IAEA reviews Japan's nuclear restart process

31 January 2012

  
A team of international nuclear safety experts has reviewed Japan's procedure to confirm the safety of its nuclear plants as dire economic conditions grip the country's power industry.

A mission to Japan lasting from 23 to 31 January saw a team of ten experts from the International Atomic Energy Agency (IAEA) and its member states spend time with Japan's nuclear safety regulator, NISA, which is conducting a two-stage assessment process to ensure nuclear plants have adequate protection against extreme external events.

While NISA continues its work to review the preliminary assessments, supported by the Nuclear Safety Commission and the Japanese Nuclear Energy Safety Organization, reactors are still closing one by one for mandatory safety inspections. Currently only three are in operation from a potential operating fleet of 44, not counting the ten Fukushima Daiichi and Daiini units.

The preliminary report from the IAEA team to the Japanese government said NISA and nuclear operators had "promptly addressed" emergency safety measures after the accident at Fukushima Daiichi. It contained a range of recommendations to NISA to ensure thorough and lasting improvements in safety are made.

IAEA team leader James Lyons (Gregg Webb / IAEA) 460x123.jpg
James Lyons, leader of the IAEA mission, at NISA headquarters in Tokyo 
(Image: Gregg Webb / IAEA)


The Fukushima accident began after massive tsunami flooding disabled on-site power supplies as well as cooling. The overheating that followed saw three core melts and hydrogen explosions ruin four reactor units. In future, nuclear power plants in Japan and the world over must be better protected from extreme external events like those that hit Fukushima Daiichi - and better prepared to manage such a situation should it occur.

Shortly after the accident NISA demanded that Japan's nuclear power companies report on the safety margins of their power plants under Fukushima-like accident conditions in a 'primary assessment.' These documents are to be reviewed by NISA before a reactor can be granted permission to restart at the end of a mandatory inspection outage.

No date has been slated for the first restart, and even with the go-ahead from NISA power companies would still require approval from local prefectural governments. Although this is not a legal requirement, the deference traditionally shown by power companies to local officials has become mandatory in post-Fukushima Japan.
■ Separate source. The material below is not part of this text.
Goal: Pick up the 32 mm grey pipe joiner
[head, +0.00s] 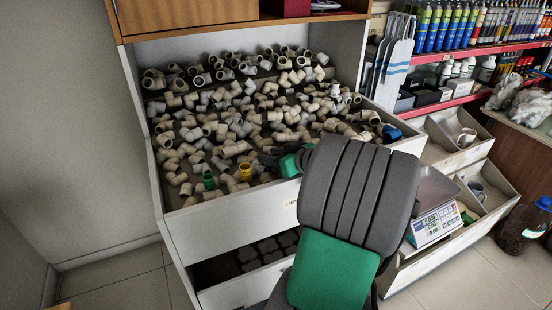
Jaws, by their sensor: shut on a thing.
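My gripper (268,157) is over the front of the pipe-fitting bin (240,212), low among the fittings. It is shut on a small pipe fitting, mostly hidden by the fingers and too small here to tell its size or type. Many grey and off-white pipe fittings (228,123) lie heaped in the bin around it, mostly elbows and short joiners. I cannot tell from this view which of the loose ones are 32 mm joiners.
A yellow fitting (245,172) and a green one (209,182) lie left of my gripper. A blue piece (392,133) lies at the bin's right. My arm hides the bin's front right. A scale (434,217) stands right, and bare floor (120,272) shows at left.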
NISA has so far received 15 primary assessments including one relating to the third reactor at Kansai Electric Power Company's Ohi nuclear power plant, which was visited by the IAEA team. There they saw the new measures taken by Kansai, including new used fuel pool refill systems, mobile back-up generators and robust stores of emergency equipment.

The 'secondary assessment' of Japan's program will be an overall evaluation that relates closely to the stress tests carried out in the European Union and elsewhere. However, the IAEA said the secondary assessment is to "inform whether to continue or halt operations," implying that permanent closure of nuclear sites is a possibility. Many improvements to safety, site preparation and emergency management have been recommended in other countries, but none have so far suggested the permanent shutdown of a nuclear facility.

If nuclear reactors do not restart, Japan faces the challenge of meeting summer peak demand without a large part of its usual power supply, although it is thought that continued energy austerity might be able to bridge the gap.

The cost of this extended nuclear shutdown, however, is catastrophic: Importing an extra ¥4.3 trillion ($55 billion) of fossil fuel tipped Japan's trade balance into the red for 2011; and today Bloomberg reported financial results from six Japanese power companies that counted total losses of ¥463 billion ($6.0 billion) due to increased fossil fuel costs and idled nuclear capacity.